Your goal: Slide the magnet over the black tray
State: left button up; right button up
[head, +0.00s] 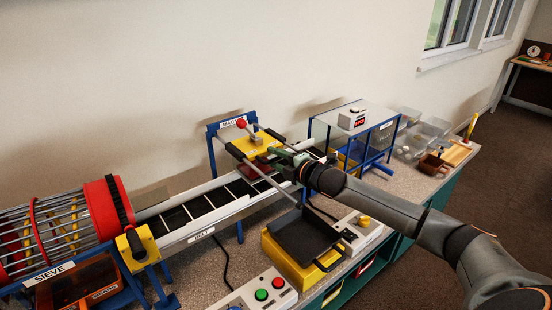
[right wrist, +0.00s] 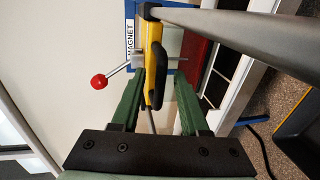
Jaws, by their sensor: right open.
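The magnet (head: 252,145) is a yellow block on two grey rails in a blue frame labelled MAGNET, above the belt. In the right wrist view its yellow edge with a black handle (right wrist: 157,65) shows edge-on. The black tray (head: 303,232) sits on a yellow stand in front of the belt, near the rails' front end. My right gripper (head: 286,158) is at the magnet's front right side. In the right wrist view its green fingers (right wrist: 160,85) are open, with the handle between them; I cannot tell whether they touch it. My left gripper is out of view.
A red-knobbed lever (right wrist: 100,81) stands beside the magnet. The belt (head: 205,207) runs below, from the red-ended sieve drum (head: 108,207). A control box (head: 360,232) stands right of the tray. A clear-topped blue frame (head: 362,118) stands behind my right arm.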

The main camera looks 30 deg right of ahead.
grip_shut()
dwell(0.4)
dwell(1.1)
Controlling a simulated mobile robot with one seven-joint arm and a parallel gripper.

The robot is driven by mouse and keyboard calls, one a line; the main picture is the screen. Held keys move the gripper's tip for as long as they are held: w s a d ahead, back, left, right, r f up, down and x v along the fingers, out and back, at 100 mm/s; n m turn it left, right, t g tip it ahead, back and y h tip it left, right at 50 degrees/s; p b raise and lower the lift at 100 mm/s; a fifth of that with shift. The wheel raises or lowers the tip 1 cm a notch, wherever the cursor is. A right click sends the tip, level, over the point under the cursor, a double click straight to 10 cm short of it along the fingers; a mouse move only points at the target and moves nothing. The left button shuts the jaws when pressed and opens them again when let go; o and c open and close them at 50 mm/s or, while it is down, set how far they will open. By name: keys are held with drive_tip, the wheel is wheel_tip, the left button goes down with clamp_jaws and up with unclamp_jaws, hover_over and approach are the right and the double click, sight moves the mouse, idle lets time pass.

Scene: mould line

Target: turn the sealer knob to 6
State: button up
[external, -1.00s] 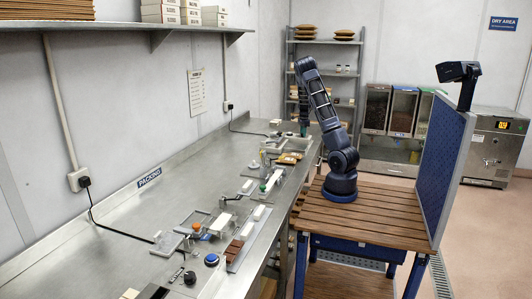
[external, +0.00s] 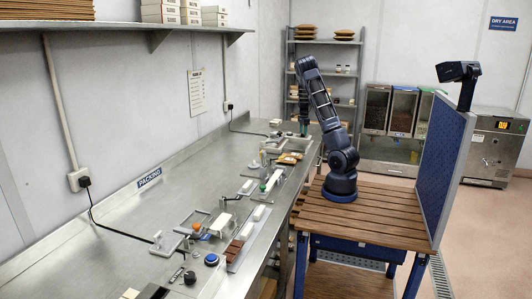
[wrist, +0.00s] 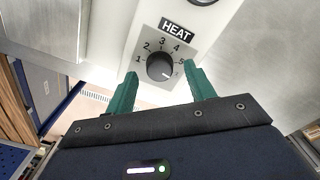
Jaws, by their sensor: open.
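The sealer knob (wrist: 160,67) is a round black dial on a pale panel under a HEAT label (wrist: 177,29) in the wrist view. The numbers 1 to 5 show around it; the 6 is not visible. A light mark shows on the knob's lower right, but I cannot tell exactly which number it points at. My gripper (wrist: 161,72) is open, its two green fingers on either side of the knob, with gaps between them and it. In the external view my gripper (external: 304,129) is down at the far end of the steel bench; the knob cannot be made out there.
The steel bench (external: 130,235) carries trays, a blue button (external: 211,259) and small parts nearer the camera. A wire shelf rack (external: 325,60) stands behind my arm. A dark part (wrist: 203,2) sits above the HEAT label at the wrist view's top edge.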

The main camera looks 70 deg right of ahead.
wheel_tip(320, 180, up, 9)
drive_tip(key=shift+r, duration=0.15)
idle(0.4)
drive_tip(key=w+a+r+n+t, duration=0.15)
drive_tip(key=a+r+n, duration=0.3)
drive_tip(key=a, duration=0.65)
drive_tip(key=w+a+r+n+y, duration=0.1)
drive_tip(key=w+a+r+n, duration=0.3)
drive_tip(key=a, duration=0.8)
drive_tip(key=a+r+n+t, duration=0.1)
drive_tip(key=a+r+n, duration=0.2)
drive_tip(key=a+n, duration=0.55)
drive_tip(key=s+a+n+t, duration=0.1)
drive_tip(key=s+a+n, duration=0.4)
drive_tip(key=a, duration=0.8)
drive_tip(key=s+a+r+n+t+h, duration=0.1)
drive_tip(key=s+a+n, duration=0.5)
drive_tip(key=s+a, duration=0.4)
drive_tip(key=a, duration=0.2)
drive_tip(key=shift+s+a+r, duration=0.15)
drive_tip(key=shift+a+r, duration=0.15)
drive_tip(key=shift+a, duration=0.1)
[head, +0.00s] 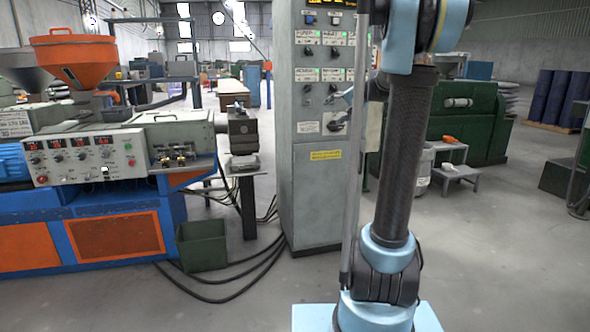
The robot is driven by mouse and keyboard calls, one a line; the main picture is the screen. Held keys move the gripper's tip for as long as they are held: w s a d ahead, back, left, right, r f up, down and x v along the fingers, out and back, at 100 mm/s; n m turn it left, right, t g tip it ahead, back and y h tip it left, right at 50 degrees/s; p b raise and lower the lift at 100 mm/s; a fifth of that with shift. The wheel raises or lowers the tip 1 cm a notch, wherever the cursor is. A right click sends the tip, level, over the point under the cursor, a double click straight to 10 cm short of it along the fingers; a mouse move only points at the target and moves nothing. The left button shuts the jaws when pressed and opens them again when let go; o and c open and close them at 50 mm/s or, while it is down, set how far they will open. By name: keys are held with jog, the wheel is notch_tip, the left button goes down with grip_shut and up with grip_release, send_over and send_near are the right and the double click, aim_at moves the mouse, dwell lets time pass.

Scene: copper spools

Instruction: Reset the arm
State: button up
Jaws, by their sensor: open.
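My arm rises on the right of the head view, with light blue joints and a dark textured link. My gripper (340,110) shows partly to the left of this link, in front of the grey control cabinet (312,190). Its two fingers are apart, and I see nothing between them. The rest of the gripper is hidden behind my arm and a thin upright pole. I cannot tell how far the fingers are from the cabinet's front.
A blue and orange machine (110,235) with an orange hopper (72,60) stands at the left. A green bin (202,245) and black cables lie on the floor beside it. A grey step stool (452,170) and green machine (460,120) are at the right. The right foreground floor is clear.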

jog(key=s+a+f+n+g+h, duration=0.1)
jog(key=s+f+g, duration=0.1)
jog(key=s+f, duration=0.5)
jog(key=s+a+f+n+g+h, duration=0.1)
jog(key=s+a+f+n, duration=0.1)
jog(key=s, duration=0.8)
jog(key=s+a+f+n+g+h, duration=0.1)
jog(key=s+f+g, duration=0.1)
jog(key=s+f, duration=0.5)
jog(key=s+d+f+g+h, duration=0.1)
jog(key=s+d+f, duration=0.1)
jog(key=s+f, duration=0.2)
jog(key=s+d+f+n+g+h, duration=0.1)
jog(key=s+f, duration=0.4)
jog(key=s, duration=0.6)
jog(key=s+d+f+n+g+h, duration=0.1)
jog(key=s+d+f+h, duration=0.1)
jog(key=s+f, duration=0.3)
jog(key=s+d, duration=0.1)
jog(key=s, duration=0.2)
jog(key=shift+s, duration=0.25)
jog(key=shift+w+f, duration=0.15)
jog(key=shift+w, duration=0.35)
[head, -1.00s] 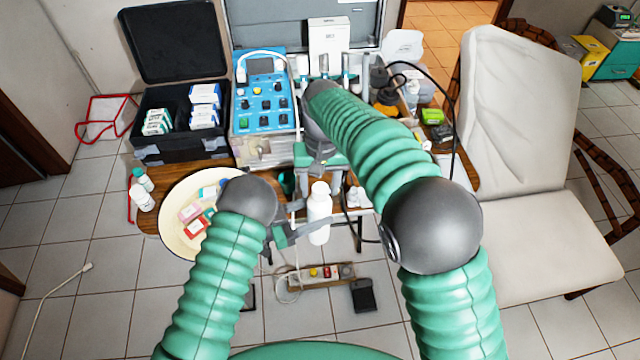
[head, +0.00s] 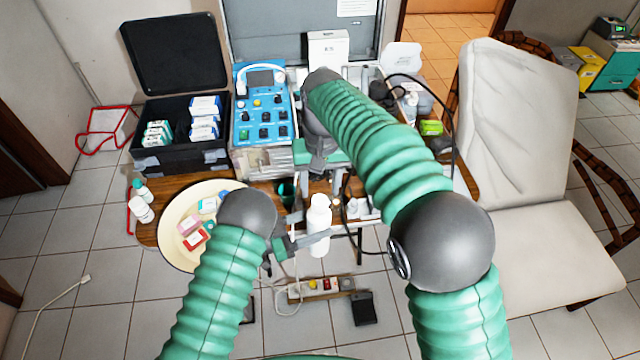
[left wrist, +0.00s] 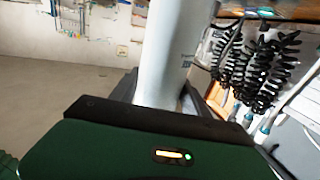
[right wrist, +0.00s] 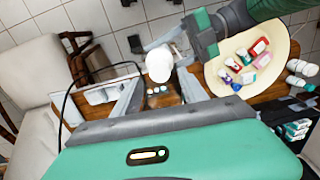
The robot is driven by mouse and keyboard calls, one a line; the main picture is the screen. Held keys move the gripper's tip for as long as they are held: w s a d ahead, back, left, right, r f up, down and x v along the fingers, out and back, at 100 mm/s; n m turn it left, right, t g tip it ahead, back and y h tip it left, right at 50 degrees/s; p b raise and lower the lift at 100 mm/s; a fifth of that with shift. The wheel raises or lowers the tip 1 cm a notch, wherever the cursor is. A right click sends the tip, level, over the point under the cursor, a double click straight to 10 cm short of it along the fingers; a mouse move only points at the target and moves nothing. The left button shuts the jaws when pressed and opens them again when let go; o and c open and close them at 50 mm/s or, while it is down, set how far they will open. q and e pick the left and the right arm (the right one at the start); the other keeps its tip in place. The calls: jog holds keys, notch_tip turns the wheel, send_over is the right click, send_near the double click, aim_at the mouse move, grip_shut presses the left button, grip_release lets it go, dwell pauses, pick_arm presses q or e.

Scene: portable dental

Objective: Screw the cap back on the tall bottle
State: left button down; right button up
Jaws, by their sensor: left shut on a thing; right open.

■ ■ ■

What to work on
What's needed is an exact copy of the records above from the line containing "Target: turn the sealer knob to 6" down to the line containing "[wrist, +0.00s]", both included, without any pictures.

Correct result
Target: turn the sealer knob to 6
State: button up
[external, -1.00s] 
[external, +0.00s] 
[wrist, +0.00s] 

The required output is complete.